On Tue, Nov 19, 2013 at 01:19:51PM +0000, Alex Shi wrote:
On 11/19/2013 08:45 PM, Morten Rasmussen wrote:
On Tue, Nov 19, 2013 at 11:46:19AM +0000, Alex Shi wrote:
We know the load_idx is a decay for cpu_load of rq. After added sched_avg, we has 2 kind decay for cpu_load. That is a kind of redundancy.
This patch remove the load_idx. There are 5 _idx in sched_domain, busy_idx and idle_idx are not zero usually, but newidle_idx, wake_idx and forkexec_idx are all zero on all arch. and this patch remove the only place using busy_idx/idle_idx.
Have you looked into the decay rates of cpu_load[busy_idx] and cpu_load[idle_idx] and compared them to the load in sched_avg?
The sched_avg decay according to active task load history. The cpu_load decay on past cpu load: load = (2^idx - 1) / 2^idx * load + 1 / 2^idx * cur_load These 2 cpu load both decay on time. but sched_avg is a bit more precise.
If I understand the code correctly, idx=0 is the unmodified cpu load from sched_avg. idx=1 is slightly slower reacting (longer decay), but still based on the cpu_load from sched_avg. idx=2 is even slower and so on.
I'm thinking that there must be a reason why they are not all using the same average cpu load.
I asked this for PeterZ. PeterZ had no clear answerer of cpu_load decay usage, and he also thought is these 2 decay have a bit redundance.

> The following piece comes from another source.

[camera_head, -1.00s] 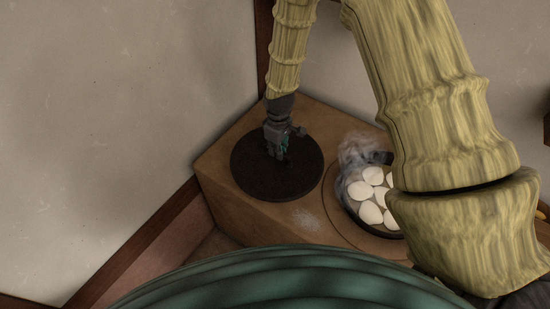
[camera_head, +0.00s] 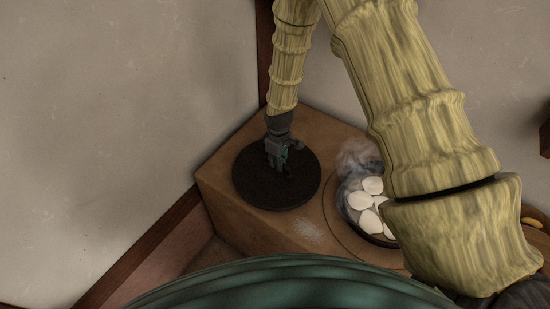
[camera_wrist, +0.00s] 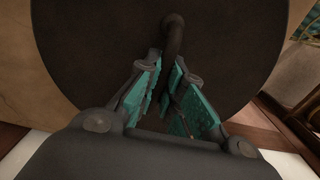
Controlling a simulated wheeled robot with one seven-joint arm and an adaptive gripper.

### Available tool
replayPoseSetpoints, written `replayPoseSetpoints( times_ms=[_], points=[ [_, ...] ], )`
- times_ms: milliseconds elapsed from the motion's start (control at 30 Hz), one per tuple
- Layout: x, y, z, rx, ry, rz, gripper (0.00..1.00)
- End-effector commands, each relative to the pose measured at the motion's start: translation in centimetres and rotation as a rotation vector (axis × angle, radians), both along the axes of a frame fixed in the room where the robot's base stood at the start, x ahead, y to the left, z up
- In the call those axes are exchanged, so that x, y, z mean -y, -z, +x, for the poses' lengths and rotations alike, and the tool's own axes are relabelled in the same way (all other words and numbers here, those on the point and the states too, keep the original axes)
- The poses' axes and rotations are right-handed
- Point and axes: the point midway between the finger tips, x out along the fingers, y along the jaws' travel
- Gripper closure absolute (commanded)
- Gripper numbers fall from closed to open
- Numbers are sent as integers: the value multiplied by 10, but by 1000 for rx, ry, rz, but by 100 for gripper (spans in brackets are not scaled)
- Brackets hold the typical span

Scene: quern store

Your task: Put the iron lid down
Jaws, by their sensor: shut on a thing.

As to cpu_load decay, it only used in load_balance. to bias on source cpu or no bias.
Yes. Changing it to use idx=0 (sched_avg cpu_load) probably doesn't change things significantly. I may cause load-balance to become a bit more responsive, which can be both good and bad depending on the workload.
Since arm system rarely has much tasks running in system. this removing
Could you elaborate on the effect of this change?

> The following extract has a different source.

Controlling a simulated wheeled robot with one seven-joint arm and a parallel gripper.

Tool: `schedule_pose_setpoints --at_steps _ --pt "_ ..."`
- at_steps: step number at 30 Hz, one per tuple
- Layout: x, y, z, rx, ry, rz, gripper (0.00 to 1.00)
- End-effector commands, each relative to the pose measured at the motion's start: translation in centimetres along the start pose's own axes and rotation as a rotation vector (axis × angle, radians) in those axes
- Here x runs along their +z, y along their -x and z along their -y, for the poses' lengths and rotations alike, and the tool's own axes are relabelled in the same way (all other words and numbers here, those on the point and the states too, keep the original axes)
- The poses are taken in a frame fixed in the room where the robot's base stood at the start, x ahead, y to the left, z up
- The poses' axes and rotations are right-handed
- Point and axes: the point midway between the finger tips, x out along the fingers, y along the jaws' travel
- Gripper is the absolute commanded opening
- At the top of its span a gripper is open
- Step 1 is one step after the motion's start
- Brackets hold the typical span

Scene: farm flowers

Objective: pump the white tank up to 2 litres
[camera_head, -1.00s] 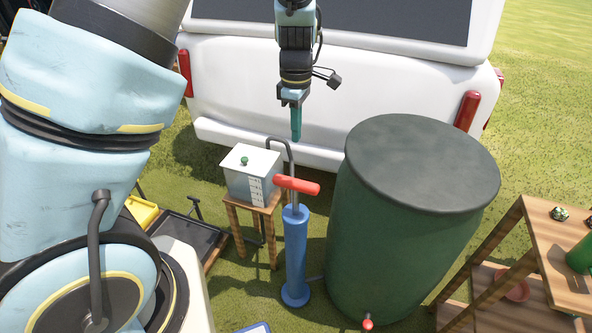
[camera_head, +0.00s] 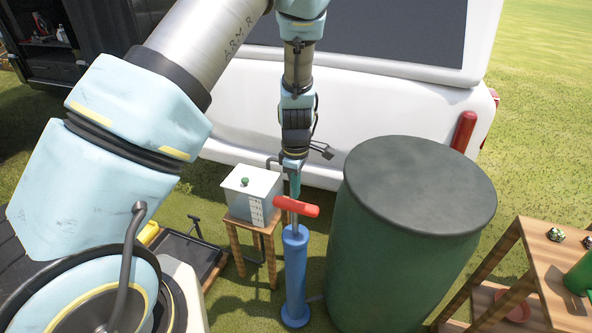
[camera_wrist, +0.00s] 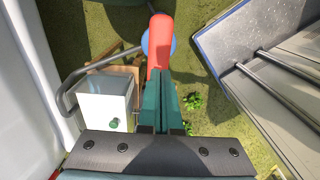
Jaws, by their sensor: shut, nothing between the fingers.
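The white tank (camera_head: 250,191) is a box with a green knob on its lid and a marked strip on its front; its level is too small to read. It also shows in the wrist view (camera_wrist: 98,98). The blue pump (camera_head: 295,270) stands upright beside it, its red T-handle (camera_head: 296,206) raised on a short grey rod. My gripper (camera_head: 294,196) is shut and empty, its green fingers pointing down at the handle. In the wrist view the fingertips (camera_wrist: 160,74) overlap the red handle (camera_wrist: 160,42); I cannot tell whether they touch.
The tank sits on a wooden stool (camera_head: 243,228). A large green barrel (camera_head: 400,260) stands close to the right of the pump. A white vehicle (camera_head: 380,100) is behind. A wooden shelf (camera_head: 555,275) is at the right, and a dark tray (camera_head: 185,255) lies left of the stool.

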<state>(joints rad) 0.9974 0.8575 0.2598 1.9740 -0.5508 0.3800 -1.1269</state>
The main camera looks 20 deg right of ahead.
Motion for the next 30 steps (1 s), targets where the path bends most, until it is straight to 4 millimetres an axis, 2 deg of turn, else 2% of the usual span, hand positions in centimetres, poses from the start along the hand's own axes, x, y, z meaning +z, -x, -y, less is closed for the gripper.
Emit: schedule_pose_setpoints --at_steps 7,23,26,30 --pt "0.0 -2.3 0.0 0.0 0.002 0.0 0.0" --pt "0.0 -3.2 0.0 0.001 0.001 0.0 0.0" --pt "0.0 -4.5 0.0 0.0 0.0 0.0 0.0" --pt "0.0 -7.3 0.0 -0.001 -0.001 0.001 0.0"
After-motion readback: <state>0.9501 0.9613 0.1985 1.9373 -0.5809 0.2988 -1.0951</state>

I don't think the assumption that ARM systems rarely have many tasks running is generally valid. Smartphones do occasionally use all available cpus and ARM systems are used in many other segments.
I only has a panda board in hands, and don't know which benchmark are good for the testing. The key of this patch effect is testing. Anyone like to give a hand on this?

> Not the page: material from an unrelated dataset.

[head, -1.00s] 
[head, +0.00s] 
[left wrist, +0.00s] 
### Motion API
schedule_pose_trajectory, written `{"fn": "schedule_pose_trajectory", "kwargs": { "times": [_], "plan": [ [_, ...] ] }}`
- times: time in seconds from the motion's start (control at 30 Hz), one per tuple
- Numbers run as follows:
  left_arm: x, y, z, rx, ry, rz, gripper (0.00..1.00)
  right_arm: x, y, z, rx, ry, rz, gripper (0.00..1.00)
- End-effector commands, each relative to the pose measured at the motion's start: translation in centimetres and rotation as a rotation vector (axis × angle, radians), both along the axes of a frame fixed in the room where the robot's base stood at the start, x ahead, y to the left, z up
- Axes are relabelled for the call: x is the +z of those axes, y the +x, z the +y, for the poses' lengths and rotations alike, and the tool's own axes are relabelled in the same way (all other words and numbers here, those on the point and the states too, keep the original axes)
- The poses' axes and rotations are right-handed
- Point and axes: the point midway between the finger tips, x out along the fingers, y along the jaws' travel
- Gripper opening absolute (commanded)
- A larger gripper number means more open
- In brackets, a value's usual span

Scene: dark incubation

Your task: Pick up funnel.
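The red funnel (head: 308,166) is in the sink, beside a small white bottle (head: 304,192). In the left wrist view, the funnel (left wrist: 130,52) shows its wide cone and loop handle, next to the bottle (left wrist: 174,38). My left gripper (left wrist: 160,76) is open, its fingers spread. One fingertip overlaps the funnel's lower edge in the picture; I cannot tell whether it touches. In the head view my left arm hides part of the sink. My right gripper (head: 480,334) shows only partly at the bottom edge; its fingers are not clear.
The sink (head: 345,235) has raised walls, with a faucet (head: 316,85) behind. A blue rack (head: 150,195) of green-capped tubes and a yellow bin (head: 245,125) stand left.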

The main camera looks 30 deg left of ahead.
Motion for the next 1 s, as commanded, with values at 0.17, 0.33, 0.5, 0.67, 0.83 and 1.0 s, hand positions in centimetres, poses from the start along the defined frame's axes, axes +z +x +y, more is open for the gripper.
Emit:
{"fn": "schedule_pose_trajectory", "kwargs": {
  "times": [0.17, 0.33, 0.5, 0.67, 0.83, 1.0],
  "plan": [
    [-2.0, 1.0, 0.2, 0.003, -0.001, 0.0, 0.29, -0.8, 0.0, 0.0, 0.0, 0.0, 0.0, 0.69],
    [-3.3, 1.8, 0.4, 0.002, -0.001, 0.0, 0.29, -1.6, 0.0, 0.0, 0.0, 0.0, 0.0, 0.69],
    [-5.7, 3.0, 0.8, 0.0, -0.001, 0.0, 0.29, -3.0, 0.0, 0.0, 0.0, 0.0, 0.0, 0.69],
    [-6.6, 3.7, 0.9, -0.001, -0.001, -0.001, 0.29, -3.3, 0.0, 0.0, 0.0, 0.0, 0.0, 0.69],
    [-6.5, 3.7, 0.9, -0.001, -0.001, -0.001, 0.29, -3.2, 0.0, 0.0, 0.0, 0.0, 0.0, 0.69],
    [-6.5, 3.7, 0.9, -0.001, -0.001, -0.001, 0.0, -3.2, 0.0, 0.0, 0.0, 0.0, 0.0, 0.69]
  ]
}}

AFAIK, there are no theory can prove which decay is better (but obviously, community prefer to sched_avg, since it was added when cpu_load already existed.)
cpu_load is already based on sched_avg either directly (idx=0) or derrived from it. Essentially, this is all about whether we can get rid of the derrived cpu loads.
Also, this patch will affect all architectures, so we need to ensure that none of them are affected negatively.
Yes, so however detailed we measured on ARM, there must are still much testing/comments on this in community. Anyway, I had tested this patch in Intel platforms, and in fengguang's 0day kernel testing. there are no clear regression, also no clear improvement.
OK. I would not expect to see much difference either. Maybe for workloads that vary in load over time and use many tasks. Some Android workloads, like bbench, have this behaviour.